● **WRITTEN TASK**
Copy nothing but the part that opens with the line containing "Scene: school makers" and closes with the line containing "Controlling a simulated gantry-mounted". Do not include pictures.

* BEGIN SUPPLIED MATERIAL *

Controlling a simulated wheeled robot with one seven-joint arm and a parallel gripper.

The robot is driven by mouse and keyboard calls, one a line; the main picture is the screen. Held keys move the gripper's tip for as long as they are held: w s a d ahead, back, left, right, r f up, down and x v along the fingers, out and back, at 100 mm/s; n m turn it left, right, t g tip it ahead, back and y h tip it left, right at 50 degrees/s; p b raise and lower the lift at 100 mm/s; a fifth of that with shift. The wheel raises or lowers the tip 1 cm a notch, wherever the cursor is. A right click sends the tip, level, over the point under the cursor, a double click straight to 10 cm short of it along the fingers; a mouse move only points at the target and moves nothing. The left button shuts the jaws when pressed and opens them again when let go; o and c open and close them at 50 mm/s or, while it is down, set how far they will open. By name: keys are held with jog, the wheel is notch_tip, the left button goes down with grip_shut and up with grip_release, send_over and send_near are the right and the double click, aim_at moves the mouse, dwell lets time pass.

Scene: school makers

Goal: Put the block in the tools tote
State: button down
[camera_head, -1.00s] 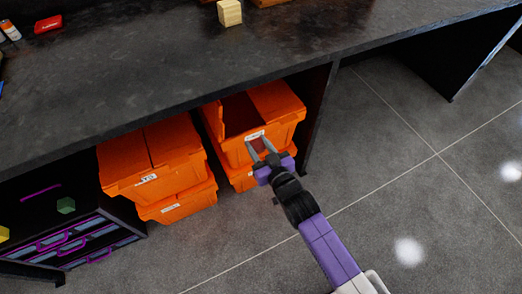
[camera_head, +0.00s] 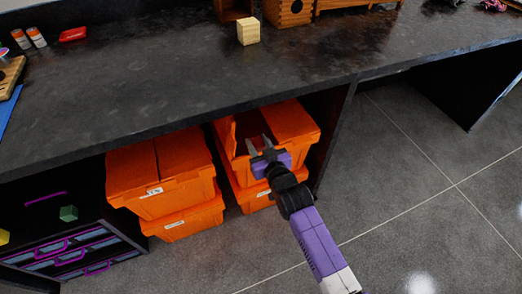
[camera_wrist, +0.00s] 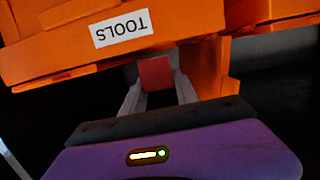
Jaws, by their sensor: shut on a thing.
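The tools tote (camera_head: 300,148) is the upper orange crate of the right-hand stack under the counter. Its left lid flap is open and its right flap looks closed. Its TOOLS label shows upside down on its wall (camera_wrist: 60,48) in the wrist view. My gripper (camera_head: 259,143) is at the tote's front, its fingertips by the open side. It is shut on a small red block (camera_wrist: 156,72), which shows between the fingers in the wrist view. I cannot tell whether the block is past the tote's rim.
The dark counter (camera_head: 170,85) overhangs the totes, and its leg stands close on their right. Another orange tote stack (camera_head: 155,203) is at left. A pale wooden block (camera_head: 248,32) sits on the counter. Open floor lies to the right.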

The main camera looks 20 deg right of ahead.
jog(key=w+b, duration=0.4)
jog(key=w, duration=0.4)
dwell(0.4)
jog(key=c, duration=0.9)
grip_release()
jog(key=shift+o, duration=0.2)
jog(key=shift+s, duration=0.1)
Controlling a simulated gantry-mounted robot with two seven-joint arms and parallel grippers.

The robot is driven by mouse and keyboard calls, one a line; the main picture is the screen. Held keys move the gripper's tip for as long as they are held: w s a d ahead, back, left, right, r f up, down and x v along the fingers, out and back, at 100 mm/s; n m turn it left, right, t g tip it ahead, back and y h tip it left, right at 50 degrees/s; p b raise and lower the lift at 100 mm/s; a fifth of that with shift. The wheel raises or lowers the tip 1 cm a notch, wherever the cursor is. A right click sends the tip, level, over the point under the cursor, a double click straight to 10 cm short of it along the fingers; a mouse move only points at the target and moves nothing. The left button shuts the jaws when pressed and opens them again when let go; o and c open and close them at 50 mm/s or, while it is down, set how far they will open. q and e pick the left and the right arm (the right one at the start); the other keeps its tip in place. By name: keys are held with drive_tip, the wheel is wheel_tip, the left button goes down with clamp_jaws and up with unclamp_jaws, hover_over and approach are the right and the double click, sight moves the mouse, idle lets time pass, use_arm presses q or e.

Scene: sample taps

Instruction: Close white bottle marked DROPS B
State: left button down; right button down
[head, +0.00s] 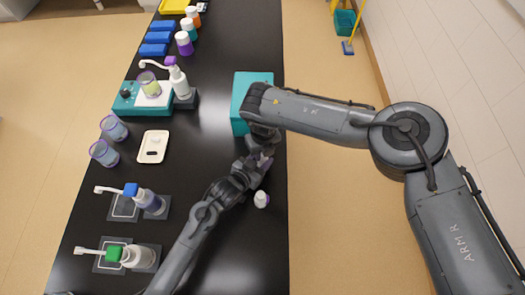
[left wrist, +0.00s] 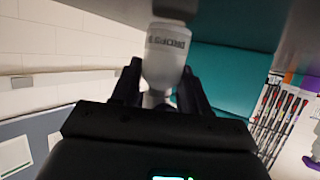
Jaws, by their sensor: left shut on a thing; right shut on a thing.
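A white bottle (left wrist: 165,55) with dark printing fills the middle of the left wrist view. The printing is upside down there and looks like DROPS; its last mark is unclear. My left gripper (left wrist: 158,98) is shut on this bottle at its narrow end. In the head view my left gripper (head: 252,172) meets my right gripper (head: 262,143) above the black bench, with a pale bit between them. My right gripper is shut on something its fingers hide; I cannot tell whether it is a cap. A second small white bottle (head: 261,200) stands on the bench just below them.
A teal box (head: 252,88) lies right behind the grippers. The bench's right edge (head: 287,230) is close. Pump bottles (head: 148,200), glasses (head: 104,153), a white tray (head: 153,147) and a teal device (head: 127,99) stand along the left. The bench middle is clear.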

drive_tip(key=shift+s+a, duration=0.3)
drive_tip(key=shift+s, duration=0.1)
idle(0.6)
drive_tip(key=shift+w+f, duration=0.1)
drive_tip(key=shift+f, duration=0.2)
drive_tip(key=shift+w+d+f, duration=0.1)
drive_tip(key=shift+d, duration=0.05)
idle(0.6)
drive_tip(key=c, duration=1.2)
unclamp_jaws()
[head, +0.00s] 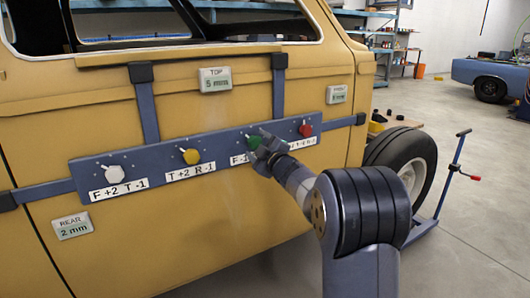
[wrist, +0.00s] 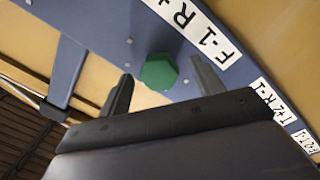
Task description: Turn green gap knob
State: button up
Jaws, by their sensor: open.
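The green knob (head: 254,141) sits on a blue-grey bar (head: 140,172) strapped across a tan car door. My gripper (head: 266,144) is at the knob and partly covers it in the head view. In the wrist view the knob (wrist: 158,72) is a green faceted cap between the two fingers of my open gripper (wrist: 161,68). Gaps show on both sides, and the fingers do not appear to touch it. A label (wrist: 195,28) beside it begins "F-1 R+"; the rest is cut off.
White (head: 114,174), yellow (head: 191,156) and red (head: 305,130) knobs share the bar. Displays read TOP 5 mm (head: 215,80) and REAR 2 mm (head: 73,226); the FRONT display (head: 337,94) is too small to read surely. A wheel (head: 405,163) and stand (head: 452,185) are at right.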

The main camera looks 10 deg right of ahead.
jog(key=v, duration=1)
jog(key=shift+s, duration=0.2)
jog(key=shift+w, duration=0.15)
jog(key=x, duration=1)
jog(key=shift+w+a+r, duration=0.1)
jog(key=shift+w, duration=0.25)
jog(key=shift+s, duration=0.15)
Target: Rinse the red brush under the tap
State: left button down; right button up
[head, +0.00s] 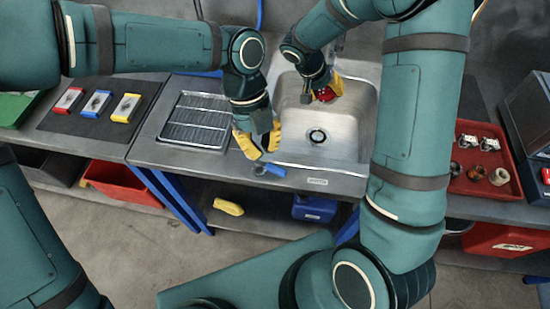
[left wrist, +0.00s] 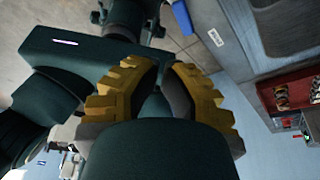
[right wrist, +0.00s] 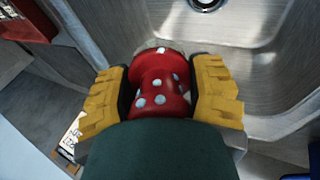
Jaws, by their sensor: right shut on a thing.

* END SUPPLIED MATERIAL *

● **WRITTEN RESPONSE**
Scene: school makers

Goal: Put the block in the tools tote
State: button down
[camera_head, -1.00s] 
[camera_head, +0.00s] 
[camera_wrist, +0.00s] 
Jaws, by their sensor: shut on a thing.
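The tools tote (camera_head: 300,148) is the upper orange crate of the right-hand stack under the counter. Its left lid flap is open and its right flap looks closed. Its TOOLS label shows upside down on its wall (camera_wrist: 60,48) in the wrist view. My gripper (camera_head: 259,143) is at the tote's front, its fingertips by the open side. It is shut on a small red block (camera_wrist: 156,72), which shows between the fingers in the wrist view. I cannot tell whether the block is past the tote's rim.
The dark counter (camera_head: 170,85) overhangs the totes, and its leg stands close on their right. Another orange tote stack (camera_head: 155,203) is at left. A pale wooden block (camera_head: 248,32) sits on the counter. Open floor lies to the right.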

The main camera looks 20 deg right of ahead.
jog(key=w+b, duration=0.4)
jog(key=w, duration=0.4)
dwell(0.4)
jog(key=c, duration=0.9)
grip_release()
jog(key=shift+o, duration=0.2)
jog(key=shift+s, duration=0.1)
Controlling a simulated gantry-mounted robot with two seven-joint arms and parallel grippers.

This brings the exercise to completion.